Washington, Dec 14 (IANS): In a dozen key swing states across the United States, Democratic President Barack Obama is trailing his two leading Republican rivals hoping to challenge him in 2012 presidential election, according to a new opinion poll.
While former Massachusetts Governor Mitt Romney led Obama by 5 percentage points, former House speaker Newt Gingrich led by 3 percentage points, according to Gallup/USA Today poll released Tuesday.
The survey, which included Colorado, Florida, Iowa, Michigan, Nevada, New Hampshire, New Mexico, North Carolina, Ohio, Pennsylvania, Virginia and Wisconsin, found that Obama is running behind Romney, 43-48 percent, while he is losing to Gingrich, 45-48 percent.
The results from the dozen swing states are worse for Obama than his performance nationwide, where he leads Gingrich by 6 percentage points and Romney by a single point, the poll says.

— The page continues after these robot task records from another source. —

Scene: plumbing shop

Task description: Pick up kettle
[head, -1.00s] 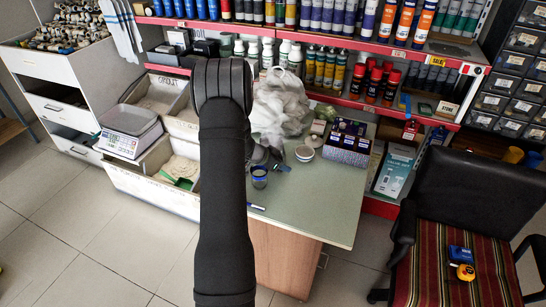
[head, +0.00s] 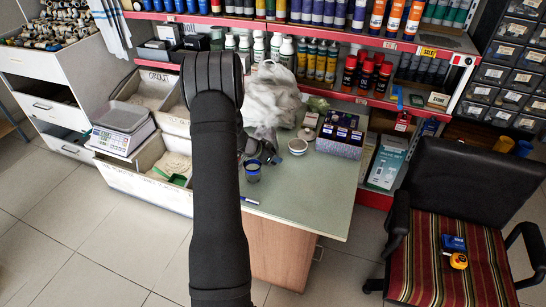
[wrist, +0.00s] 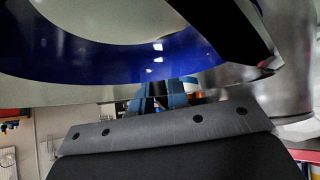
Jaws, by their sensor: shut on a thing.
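In the wrist view, a large glossy blue curved surface with a pale rounded area, which I take to be the kettle (wrist: 130,65), fills the top, very close. A black pointed part (wrist: 235,40) crosses it at the right. My gripper (wrist: 163,92) shows blue fingers behind a grey bar. It is shut, its tips against or just under the blue surface; the exact contact is hidden. In the head view, my black arm hides much of the workspace, and I cannot make out the kettle's whole shape. Small blue parts, likely my fingers, show just right of the arm above the green table (head: 300,205).
Bins and a scale (head: 122,130) stand left. A black chair (head: 465,180) stands right. The table's front right is clear.

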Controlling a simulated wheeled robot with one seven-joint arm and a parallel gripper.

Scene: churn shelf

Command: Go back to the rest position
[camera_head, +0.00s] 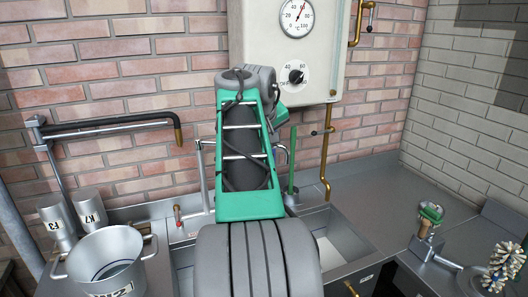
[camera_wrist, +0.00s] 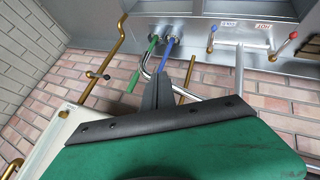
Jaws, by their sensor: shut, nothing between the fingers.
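My gripper (camera_wrist: 163,84) shows in the wrist view as dark narrow fingers, closed together and empty. It points towards the sink area, with a green handle (camera_wrist: 152,47) and a blue handle (camera_wrist: 168,47) beyond the fingertips. I cannot tell the gap between the fingers and these handles. In the head view my green and grey arm stands raised in the middle, in front of the wall and sink. The arm hides my gripper there. The green handle also shows upright at the sink, just right of the arm (camera_head: 292,160).
A white boiler (camera_head: 320,75) with a dial hangs above. A sink (camera_head: 340,240) lies right of my arm. A metal pot (camera_head: 107,262) and labelled cups (camera_head: 90,205) stand left. A brass-green fitting (camera_head: 430,215) and a bristly brush (camera_head: 503,265) are on the right counter.

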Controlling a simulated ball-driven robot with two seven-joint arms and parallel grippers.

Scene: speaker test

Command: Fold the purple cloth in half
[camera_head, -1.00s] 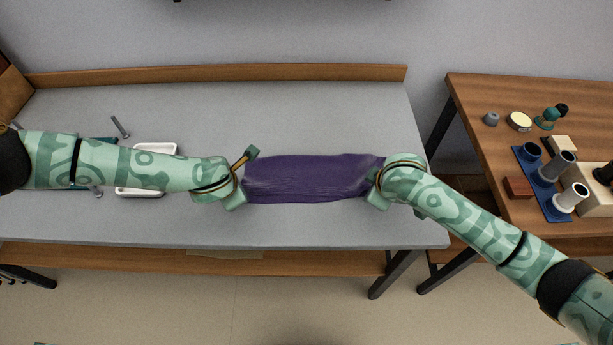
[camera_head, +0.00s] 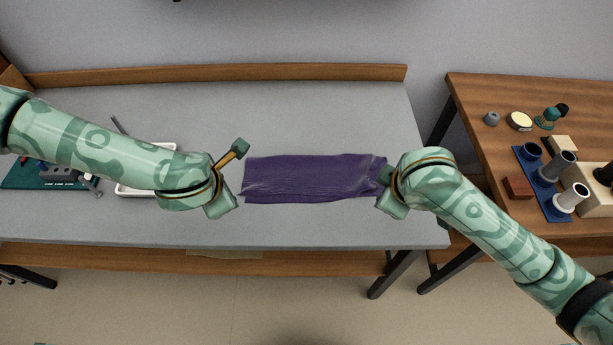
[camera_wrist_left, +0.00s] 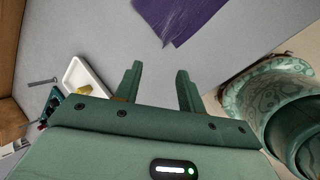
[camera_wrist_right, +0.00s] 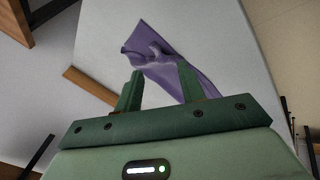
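The purple cloth (camera_head: 310,179) lies on the grey table as a long, wrinkled strip running left to right in the head view. My left gripper (camera_head: 231,177) is open and empty, just off the cloth's left end. The left wrist view shows its two fingers (camera_wrist_left: 159,72) spread, with the cloth (camera_wrist_left: 185,16) beyond the tips. My right gripper (camera_head: 387,190) is at the cloth's right end. In the right wrist view its fingers (camera_wrist_right: 158,76) are spread, with a rumpled part of the cloth (camera_wrist_right: 172,70) between and beyond them. Whether they touch the cloth is hard to tell.
A white tray (camera_head: 128,190) is partly hidden behind my left arm, near a teal board (camera_head: 25,176) with small parts. A wooden ledge (camera_head: 220,73) edges the table's back. A wooden side table (camera_head: 478,110) at right holds a blue rack (camera_head: 552,205) and blocks. Grey table behind the cloth is clear.

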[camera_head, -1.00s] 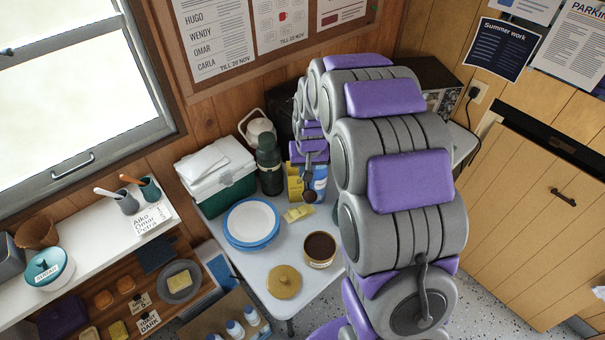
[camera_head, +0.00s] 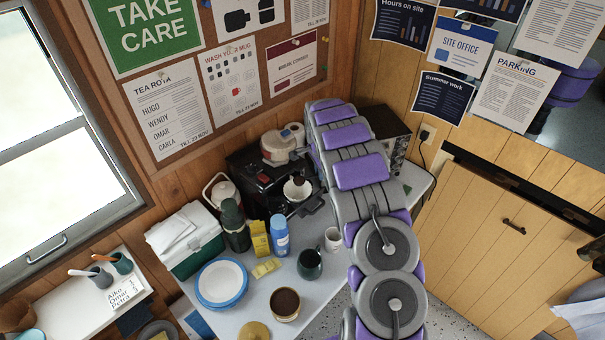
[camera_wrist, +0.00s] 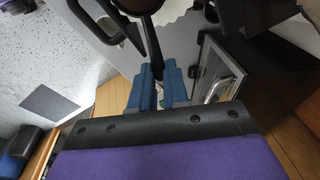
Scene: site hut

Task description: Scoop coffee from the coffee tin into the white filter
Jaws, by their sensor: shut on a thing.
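The coffee tin (camera_head: 285,303) stands open on the table, with brown coffee inside. Its gold lid (camera_head: 255,331) lies nearby. The white filter (camera_head: 294,195) sits at the black coffee machine at the back. A dark scoop (camera_head: 299,182) shows over the filter in the head view. In the wrist view my gripper (camera_wrist: 160,76) has blue fingers shut on the scoop's dark handle (camera_wrist: 151,45). The brown scoop bowl lies at the top edge, beside what looks like the filter's wavy white rim (camera_wrist: 182,17). In the head view my arm hides the gripper. I cannot tell how full the scoop is.
A dark green mug (camera_head: 310,264), a white mug (camera_head: 333,239), a blue bottle (camera_head: 279,236), a yellow box (camera_head: 260,239) and a flask (camera_head: 235,227) stand before the machine. A blue-rimmed plate (camera_head: 221,286) lies left. A black oven-like box (camera_head: 385,135) stands right of the machine.

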Meanwhile, the survey also showed the number of Democrats declined in the swing states while the number of Republicans rose since 2008, painting a drastically different electoral landscape for the president's 2012 re-election efforts.
In the dozen key states, the number of self-identified Democrats in these key states fell from 35 percent to 30 percent since 2008.
During the same period, the number of Republicans rose 5 percentage points, while the number of independents increased by a whopping 7 points - from 35 percent in 2008 to 42 percent. In the 12 swing states, 44 percent of those surveyed are conservatives and 21 percent are liberal.
"In 2008, when Obama carried the swing states by 8 percentage points, Democrats there swamped Republicans in party identification by 11 points. Now, that partisan edge has tightened to a statistically insignificant 2 points," the analysis of the poll says.
Obama's other challenge as he tries to secure another four years at the White House is the 61 to 47 percent enthusiasm gap between Republicans and Democrats over the presidential election.